For years, its journalists were shunned by the mainstream media, denying them exposure. They were not interviewed as experts or commentators by the electronic media. The paper’s op-ed articles were ignored. Indeed, Israel’s Media Watch presented the now defunct Israel Broadcasting Authority with statistics showing how the morning headlines came primarily from Ha’aretz and Yediot, and always first, while Israel Hayom was almost nonexistent.
The media called the paper the “Bibiton” (a portmanteau of the Hebrew word for newspaper, “iton,” and Prime Minister Benjamin Netanyahu’s nickname, “Bibi,”), denigrating it for its consistent support for Netanyahu. This is true, the paper did support the prime minister, unabashedly. But Yediot Aharonot supported Ehud Olmert, now a convicted criminal, for many years.
At the same time, it insisted that it was the “newspaper of the country.” The media never took Yediot to task for this, it was not called the “Olmerton.” It was considered to be influential and its journalists were media stars.
But just as the Israelites in Egypt, so with Israel Hayom – “the more they afflicted them, the more they multiplied and spread.” Israelis are no fools. First of all, who says no to a free newspaper? More meaningful, many subscribers left the old guard of Haaretz and Yediot for Israel Hayom.
The numbers speak for themselves. Today, it is the country’s most read newspaper on weekdays, with 39.2% of the public reading it, 5% more than its rival, and on July 20, TGI announced it had overtaken Yediot in weekend circulation.
The paper’s popularity was so threatening, especially to Israel’s Left, that the Left went on a campaign to pass a law to stop it. Legislation was submitted in 2014 by former minister and now Labor MK Eitan Cabel and sponsored by members of five other Knesset parties which sought to prohibit a full-sized paper published six days a week to be given out freely. Not only that, its price had to be at least 70% of that of competing papers. Yair Lapid, a former Yediot journalist, and his party Yesh Atid voted for Cabel’s bill. The bill garnered support even from Israel’s Right. Ministers Naftali Bennet and Ayelet Shaked of Bayit Yehudi initially supported the legislation, but then were absent at the vote.

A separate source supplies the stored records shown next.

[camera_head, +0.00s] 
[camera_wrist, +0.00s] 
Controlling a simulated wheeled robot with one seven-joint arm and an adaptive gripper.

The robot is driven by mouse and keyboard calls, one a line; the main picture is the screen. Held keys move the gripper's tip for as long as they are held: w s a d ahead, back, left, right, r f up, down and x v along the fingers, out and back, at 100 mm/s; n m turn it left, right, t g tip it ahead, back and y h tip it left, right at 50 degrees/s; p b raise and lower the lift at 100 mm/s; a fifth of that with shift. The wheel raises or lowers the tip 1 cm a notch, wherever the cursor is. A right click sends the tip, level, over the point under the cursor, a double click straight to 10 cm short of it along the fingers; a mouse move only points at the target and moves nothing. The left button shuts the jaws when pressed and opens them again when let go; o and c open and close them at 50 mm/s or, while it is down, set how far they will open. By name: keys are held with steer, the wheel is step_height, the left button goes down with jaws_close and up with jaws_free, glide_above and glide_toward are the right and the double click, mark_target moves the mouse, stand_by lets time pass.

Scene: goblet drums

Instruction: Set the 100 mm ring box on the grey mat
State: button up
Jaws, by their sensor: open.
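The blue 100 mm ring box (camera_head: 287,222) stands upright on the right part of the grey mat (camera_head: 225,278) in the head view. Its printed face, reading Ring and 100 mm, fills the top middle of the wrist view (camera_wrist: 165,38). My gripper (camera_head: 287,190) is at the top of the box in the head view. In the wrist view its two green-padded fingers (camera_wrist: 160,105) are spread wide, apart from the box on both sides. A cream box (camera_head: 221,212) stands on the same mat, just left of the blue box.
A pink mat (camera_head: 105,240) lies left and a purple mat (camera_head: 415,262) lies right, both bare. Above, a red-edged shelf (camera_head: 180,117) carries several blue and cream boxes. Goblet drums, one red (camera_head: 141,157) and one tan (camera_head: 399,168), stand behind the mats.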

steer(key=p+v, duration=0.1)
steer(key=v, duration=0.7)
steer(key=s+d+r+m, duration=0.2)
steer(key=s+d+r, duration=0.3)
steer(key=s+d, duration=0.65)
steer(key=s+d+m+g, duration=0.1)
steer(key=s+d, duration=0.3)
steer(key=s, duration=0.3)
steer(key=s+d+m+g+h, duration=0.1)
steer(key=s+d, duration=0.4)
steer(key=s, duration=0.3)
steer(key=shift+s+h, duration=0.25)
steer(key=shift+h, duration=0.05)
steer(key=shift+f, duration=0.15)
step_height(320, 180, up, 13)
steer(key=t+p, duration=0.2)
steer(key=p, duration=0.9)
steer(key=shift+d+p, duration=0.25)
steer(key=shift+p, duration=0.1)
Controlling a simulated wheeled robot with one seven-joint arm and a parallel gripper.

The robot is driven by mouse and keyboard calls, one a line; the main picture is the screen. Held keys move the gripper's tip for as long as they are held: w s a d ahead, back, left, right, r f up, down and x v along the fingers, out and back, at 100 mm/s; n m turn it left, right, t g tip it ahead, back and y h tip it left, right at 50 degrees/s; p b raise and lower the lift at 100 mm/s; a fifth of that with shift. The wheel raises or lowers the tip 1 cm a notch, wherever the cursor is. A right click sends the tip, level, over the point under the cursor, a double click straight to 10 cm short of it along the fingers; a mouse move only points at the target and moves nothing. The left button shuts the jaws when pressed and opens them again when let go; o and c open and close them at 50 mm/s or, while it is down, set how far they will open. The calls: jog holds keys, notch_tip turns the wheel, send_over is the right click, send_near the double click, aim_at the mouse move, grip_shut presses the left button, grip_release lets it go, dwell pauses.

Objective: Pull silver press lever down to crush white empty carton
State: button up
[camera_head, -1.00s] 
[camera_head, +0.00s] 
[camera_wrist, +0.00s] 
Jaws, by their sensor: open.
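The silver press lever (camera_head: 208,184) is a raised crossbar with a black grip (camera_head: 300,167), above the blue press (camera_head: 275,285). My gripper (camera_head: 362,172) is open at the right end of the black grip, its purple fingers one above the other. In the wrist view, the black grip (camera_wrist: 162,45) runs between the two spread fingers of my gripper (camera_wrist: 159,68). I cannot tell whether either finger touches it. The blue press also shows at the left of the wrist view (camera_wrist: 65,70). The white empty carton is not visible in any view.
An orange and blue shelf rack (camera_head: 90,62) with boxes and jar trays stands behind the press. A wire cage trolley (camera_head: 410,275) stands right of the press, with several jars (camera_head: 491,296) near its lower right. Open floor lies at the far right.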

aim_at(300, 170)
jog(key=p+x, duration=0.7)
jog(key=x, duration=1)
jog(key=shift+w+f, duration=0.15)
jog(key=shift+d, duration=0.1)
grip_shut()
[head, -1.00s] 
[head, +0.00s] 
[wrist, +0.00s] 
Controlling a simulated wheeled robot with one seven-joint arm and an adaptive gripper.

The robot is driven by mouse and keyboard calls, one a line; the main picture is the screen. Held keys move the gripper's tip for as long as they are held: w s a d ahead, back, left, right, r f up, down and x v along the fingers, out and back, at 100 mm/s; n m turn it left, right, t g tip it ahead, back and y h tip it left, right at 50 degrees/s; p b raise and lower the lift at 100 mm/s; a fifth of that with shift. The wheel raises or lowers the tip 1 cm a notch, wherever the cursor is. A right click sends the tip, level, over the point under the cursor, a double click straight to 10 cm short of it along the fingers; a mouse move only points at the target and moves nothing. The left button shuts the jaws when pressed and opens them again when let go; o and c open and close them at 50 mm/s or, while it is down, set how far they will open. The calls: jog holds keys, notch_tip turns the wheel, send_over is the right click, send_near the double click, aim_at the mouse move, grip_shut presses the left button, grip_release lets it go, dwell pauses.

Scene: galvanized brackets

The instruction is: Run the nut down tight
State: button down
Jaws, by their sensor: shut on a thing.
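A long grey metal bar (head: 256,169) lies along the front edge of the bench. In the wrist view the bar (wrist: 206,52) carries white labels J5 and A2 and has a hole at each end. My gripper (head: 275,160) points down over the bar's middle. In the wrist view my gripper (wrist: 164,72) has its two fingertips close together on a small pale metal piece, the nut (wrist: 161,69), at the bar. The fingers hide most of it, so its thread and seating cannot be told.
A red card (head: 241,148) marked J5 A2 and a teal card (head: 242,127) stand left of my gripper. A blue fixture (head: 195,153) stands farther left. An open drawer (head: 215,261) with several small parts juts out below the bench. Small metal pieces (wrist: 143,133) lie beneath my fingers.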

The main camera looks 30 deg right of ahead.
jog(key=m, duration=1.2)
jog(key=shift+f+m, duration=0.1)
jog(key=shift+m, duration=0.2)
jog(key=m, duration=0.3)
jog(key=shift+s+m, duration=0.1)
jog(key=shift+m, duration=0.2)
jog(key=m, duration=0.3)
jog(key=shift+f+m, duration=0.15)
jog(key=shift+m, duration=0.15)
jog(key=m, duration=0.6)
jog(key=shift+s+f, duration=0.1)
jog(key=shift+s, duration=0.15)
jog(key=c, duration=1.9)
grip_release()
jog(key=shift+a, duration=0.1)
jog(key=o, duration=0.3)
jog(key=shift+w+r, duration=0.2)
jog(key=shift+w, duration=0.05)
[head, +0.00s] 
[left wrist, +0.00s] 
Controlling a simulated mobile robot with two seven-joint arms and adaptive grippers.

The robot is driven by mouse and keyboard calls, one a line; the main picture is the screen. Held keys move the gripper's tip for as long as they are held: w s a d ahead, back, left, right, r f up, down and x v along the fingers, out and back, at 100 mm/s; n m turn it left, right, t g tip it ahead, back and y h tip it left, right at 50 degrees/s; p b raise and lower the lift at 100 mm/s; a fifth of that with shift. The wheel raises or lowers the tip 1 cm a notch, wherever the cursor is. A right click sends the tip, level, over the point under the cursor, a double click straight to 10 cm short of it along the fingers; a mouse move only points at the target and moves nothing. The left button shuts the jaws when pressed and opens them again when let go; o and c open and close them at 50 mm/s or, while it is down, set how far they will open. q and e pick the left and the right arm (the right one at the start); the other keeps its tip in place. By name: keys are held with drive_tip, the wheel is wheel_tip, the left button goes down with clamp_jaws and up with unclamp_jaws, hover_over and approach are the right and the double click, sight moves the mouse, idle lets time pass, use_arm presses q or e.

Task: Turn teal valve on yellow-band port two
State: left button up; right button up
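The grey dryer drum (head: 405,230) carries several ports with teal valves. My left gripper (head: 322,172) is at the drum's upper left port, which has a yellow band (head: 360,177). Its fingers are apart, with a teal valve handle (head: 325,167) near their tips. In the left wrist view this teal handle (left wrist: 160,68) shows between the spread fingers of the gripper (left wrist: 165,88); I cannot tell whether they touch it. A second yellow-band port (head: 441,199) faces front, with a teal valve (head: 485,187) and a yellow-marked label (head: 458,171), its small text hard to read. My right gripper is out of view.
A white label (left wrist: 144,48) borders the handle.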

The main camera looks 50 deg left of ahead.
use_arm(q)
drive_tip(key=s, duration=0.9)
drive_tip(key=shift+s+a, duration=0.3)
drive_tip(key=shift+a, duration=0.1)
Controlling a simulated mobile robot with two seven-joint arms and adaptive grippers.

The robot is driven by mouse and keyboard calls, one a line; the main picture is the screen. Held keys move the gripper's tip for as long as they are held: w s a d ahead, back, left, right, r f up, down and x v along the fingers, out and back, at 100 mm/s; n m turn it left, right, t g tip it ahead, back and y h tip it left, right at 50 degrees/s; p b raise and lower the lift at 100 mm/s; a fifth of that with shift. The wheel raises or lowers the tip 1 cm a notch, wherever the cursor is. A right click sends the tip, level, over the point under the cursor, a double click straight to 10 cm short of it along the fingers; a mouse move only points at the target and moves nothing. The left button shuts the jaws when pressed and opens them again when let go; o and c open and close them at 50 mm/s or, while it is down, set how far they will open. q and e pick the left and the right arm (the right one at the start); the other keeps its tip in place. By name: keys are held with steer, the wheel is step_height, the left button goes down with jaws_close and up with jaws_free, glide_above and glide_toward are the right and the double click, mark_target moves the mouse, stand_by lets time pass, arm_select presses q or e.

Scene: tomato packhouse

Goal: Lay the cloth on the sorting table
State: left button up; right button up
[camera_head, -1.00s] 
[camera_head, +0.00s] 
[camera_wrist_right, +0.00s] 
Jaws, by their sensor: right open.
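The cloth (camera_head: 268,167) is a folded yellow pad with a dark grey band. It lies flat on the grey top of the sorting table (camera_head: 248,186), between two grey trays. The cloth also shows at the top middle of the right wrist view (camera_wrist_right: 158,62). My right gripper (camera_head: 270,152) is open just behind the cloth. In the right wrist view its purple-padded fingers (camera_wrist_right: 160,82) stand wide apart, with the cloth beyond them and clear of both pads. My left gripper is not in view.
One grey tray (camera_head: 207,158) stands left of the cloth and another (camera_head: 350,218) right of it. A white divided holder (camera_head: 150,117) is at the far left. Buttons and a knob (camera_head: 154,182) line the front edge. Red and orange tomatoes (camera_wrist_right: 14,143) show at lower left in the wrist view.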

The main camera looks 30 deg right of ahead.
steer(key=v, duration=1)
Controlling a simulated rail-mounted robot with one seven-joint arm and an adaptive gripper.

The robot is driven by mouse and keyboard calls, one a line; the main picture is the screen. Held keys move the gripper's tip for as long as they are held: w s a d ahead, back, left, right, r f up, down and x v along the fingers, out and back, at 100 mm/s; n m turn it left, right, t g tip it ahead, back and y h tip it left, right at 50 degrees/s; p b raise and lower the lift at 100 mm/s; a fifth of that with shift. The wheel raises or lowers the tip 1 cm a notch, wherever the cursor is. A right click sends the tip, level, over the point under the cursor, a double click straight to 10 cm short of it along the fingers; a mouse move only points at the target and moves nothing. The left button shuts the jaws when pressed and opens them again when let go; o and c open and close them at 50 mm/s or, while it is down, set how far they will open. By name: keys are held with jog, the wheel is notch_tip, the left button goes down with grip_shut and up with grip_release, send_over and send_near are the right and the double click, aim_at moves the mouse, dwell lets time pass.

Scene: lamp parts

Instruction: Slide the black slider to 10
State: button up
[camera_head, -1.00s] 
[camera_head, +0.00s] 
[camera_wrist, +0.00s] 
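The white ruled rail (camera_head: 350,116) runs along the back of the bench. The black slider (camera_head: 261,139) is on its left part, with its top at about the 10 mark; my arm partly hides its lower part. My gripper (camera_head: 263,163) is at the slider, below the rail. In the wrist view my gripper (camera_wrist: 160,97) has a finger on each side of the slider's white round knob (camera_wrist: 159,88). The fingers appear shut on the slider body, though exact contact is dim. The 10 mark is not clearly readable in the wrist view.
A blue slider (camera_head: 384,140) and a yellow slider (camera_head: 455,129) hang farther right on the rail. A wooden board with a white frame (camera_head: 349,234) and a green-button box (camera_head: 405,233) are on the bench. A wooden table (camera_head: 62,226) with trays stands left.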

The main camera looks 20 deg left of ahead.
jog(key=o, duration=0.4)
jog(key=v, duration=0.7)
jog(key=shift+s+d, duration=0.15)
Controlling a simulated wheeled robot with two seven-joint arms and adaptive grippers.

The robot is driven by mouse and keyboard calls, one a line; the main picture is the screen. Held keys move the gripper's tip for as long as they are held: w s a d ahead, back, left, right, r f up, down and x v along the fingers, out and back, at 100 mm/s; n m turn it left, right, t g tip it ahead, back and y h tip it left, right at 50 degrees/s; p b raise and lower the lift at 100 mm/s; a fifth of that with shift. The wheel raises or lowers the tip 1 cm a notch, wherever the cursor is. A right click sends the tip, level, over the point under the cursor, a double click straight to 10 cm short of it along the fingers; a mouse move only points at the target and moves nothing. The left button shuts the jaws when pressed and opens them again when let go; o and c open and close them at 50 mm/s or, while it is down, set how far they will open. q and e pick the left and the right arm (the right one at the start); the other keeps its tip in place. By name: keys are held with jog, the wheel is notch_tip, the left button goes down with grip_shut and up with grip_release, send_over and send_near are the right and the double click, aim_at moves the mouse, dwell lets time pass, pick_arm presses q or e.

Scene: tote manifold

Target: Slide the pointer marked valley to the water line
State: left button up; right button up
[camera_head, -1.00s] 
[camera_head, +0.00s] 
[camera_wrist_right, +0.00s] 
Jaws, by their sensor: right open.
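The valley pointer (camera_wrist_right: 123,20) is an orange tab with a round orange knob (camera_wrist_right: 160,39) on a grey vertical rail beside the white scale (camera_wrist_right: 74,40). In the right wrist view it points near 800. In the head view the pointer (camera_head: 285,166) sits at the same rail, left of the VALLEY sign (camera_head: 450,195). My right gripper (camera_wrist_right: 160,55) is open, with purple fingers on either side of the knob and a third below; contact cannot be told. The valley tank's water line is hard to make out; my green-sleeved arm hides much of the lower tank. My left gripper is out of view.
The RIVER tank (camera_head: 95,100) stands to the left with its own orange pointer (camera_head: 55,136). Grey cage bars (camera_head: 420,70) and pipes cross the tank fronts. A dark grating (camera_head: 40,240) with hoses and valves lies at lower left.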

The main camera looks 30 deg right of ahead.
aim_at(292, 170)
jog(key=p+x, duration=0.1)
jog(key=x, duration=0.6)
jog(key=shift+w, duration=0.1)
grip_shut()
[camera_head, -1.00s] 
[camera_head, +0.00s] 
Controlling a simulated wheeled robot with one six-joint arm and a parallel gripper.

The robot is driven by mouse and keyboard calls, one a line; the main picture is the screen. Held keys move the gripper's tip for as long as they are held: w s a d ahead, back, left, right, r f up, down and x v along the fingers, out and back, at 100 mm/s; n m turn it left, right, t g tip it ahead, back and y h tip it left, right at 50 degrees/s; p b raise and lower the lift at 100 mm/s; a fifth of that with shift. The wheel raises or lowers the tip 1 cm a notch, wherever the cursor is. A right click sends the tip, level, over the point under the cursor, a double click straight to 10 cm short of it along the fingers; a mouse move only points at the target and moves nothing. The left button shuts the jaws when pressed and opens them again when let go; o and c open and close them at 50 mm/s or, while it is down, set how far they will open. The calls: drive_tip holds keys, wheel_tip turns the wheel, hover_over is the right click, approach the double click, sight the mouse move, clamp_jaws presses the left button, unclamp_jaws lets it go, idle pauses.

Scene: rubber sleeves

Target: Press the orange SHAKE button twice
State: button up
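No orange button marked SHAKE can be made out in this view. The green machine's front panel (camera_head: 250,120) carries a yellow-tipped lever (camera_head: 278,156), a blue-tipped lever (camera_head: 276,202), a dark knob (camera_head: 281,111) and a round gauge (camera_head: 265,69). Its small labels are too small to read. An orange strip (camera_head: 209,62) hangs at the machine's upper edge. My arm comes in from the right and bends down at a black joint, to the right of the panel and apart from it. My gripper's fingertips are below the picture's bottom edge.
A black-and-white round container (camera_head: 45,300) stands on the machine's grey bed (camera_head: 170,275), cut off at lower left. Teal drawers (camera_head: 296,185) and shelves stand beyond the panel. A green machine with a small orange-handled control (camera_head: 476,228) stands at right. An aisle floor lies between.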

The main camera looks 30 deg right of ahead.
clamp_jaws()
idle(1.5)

There are those who claim that Prime Minister Netanyahu called for new elections in 2015 to prevent Israel Hayom’s closing as it generated his most important support base. If this was indeed the case then there is no better proof of the paper’s essential contribution to Israeli society and democracy.
At the outset, to receive legitimacy, the paper hired known left-wing journalists to provide “balance.” People like Dan Margalit and Mordechai Gilat were paid handily to attire the paper’s pages with their names and left-wing point of view. But after 10 years the paper matured. With the change of chief editors a few months ago, Margalit and others were removed and replaced by unabashed Israeli conservatives such as Amnon Lord, former editor of Makor Rishon, and Akiva Bigman, former editor of the Mida website.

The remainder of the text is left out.